DANS LA PEAU D’UN JEUNE SAOUDIEN DE L’ASSIR
Abdulllah Thabit, journaliste à Al Watan quotidien progressiste qui critique de plus en plus les restrictions mises en oeuvre par la police religieuse, a donc décidé de se mettre dans la peau d’un jeune Saoudien de l’Assir, province proche du Yémen, située au sud-ouest du royaume. La population paysanne, d’un naturel fier, y suit la doctrine religieuse chaféite, plus tolérante que le wahhabisme qui, au sein du royaume, érige en norme absolue un islam pur et dur. Zahi Al Jibali, le héros du récit, après avoir passé son enfance à faire paître les moutons, entre à l’école coranique et se rapproche, adolescent, de groupes religieux tenants d’une ligne inflexible. Ces membres sont prêts à renverser les gouvernements «impies» et «oppresseurs», méfiants envers les États musulmans qui, selon eux, sont pires que l’Occident. Quant aux chiites, pour eux, ce ne sont pas de vrais croyants. Zahi Al-Jibali passe le plus clair de son temps au sein du groupe, participe aux camps organisés durant les vacances: cours de religion et de droit. Il lit Mohammad Qotb, l’idéologue des Frères musulmans. Il pratique aussi des activités sportives intenses. Le voilà progressivement soustrait à sa famille, manipulé, décérébré par ceux qui entendent imposer par persuasion leur doctrine extrémiste à de jeunes esprits malléables. «Nos lectures. dit
le héros, nous avaient rendus durs, insensibles, seul le centre et l’institut nous importaient, et nos compagnons. Jour après jour,je m’étais transformé, tout s’était refermé en moi, un voile épais s’était tendu devant mes yeux, il m’empêchait de voir.»

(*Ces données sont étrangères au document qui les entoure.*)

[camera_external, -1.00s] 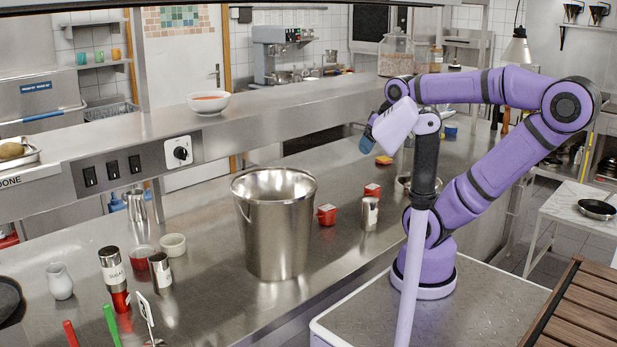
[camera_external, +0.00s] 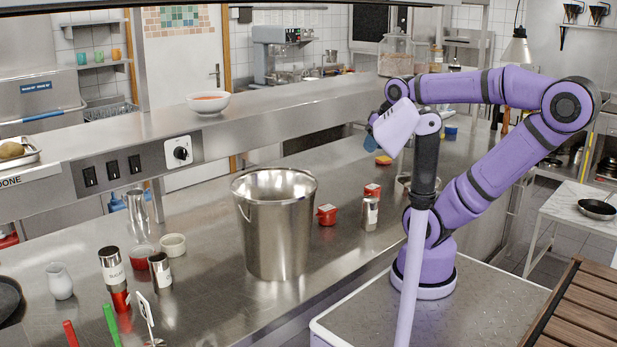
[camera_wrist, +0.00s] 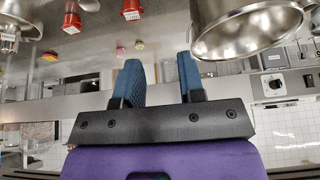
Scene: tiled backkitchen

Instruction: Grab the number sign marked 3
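A small white sign on a stand (camera_external: 147,312) is at the bottom left of the external view, on the steel counter's near edge. It is seen nearly edge-on, so I cannot read its number. My gripper (camera_external: 371,144) is raised above the far right part of the counter, well away from the sign. In the wrist view, the two blue fingers of my gripper (camera_wrist: 160,80) are apart with nothing between them. I make out no sign in the wrist view.
A large steel bucket (camera_external: 276,240) stands mid-counter between my gripper and the sign. A sugar shaker (camera_external: 111,264), white pitcher (camera_external: 59,281), green handle (camera_external: 111,325) and red handle (camera_external: 70,334) surround the sign. A raised steel shelf (camera_external: 250,118) runs behind.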

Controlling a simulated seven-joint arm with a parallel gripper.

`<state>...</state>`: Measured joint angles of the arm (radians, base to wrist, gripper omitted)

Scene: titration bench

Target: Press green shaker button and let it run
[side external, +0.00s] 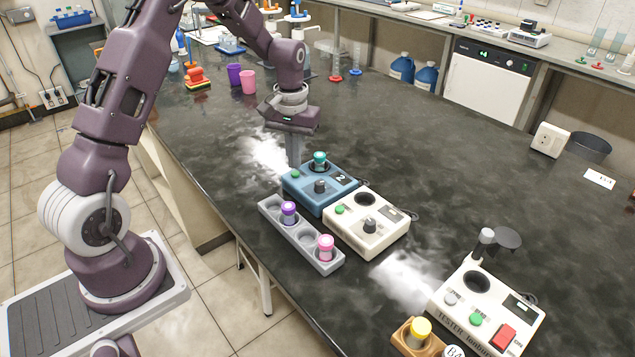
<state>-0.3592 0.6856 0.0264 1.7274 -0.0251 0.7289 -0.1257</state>
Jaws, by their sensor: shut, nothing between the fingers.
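A blue bench unit (335,198) stands mid-bench, with a grey knob, a display reading 2 and a teal-capped vial (320,160) in its well. Its green button (295,174) is at the left corner of its top. My gripper (294,166) is shut and empty, pointing down with its fingertips right at or just above this button. I cannot tell whether they touch. A cream unit (372,240) beside it has a green button (339,209), a dark knob and an empty well. Neither unit carries a readable name.
A grey rack (300,243) holds purple- and pink-capped vials close in front of the units. A tester (487,310) with green and red buttons stands at lower right, beside a yellow-capped vial (421,328). Purple and pink cups (249,82) stand behind. The bench's right middle is clear.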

Asservi, fanatisé, prêt à mourir, il devient prédicateur et rejoint les membres de la police religieuse. La tournée dans la ville commence par une traque méticuleuse de ceux qui enfreignent la loi coranique: les maisons des habitants sont surveillées ainsi que les boutiques. Les miliciens forcent les femmes à porter le voile, confisquent les cassettes de musique, exigent que les hommes laissent pousser leur barbe…

RETOUR A LA VIE ET HYMNE AUX PLAISIRS DE L’EXISTENCE
Zahi Al-Jibali,devenu dévot impitoyable, attire la jalousie de certains de ses coreligionnaires, qui organisent contre lui une véritable cabale. Exclu des cellules clandestines, le jeune homme, qui croyait avoir trouvé là une seconde famille, renaît peu à peu à lui,même et le confesse en ces termes: « Le poussin ne peut voir l’oeuf dans lequel il se trouve, et pour le voir, il lui faut commencer par le percer avec son bec. Ainsi, il est impossible de comprendre une situation dans laquelle on est enfermé, il faut en sortir complètement. » Lui qui ne s’appartenait plus, empruntant son vocabulaire et sa manière de pensée aux membres du clan, recouvre enfin ses esprits, non sans souffrance. Il lit les philosophes et les poètes. Ce retour à la vie se double, à la fin, d’un hymne sensuel aux plaisirs de l’existence. Le Terroriste n°20, qui se présente comme un roman d’apprentissage du pire, se termine donc en son contraire absolu. Il a fallu que son héros tâtonnant s’approche au plus près de l’endoctrinement le plus sauvage pour qu’enfin il s’en nettoie. Encore faut-il souligner que c’est à la faveur d’un désaveu du groupe que le jeune homme peut s’en tirer. On laisse imaginer ce qui peut arriver à tous ceux qui n’ont pas la chance d’être rejetés de ce monde-là.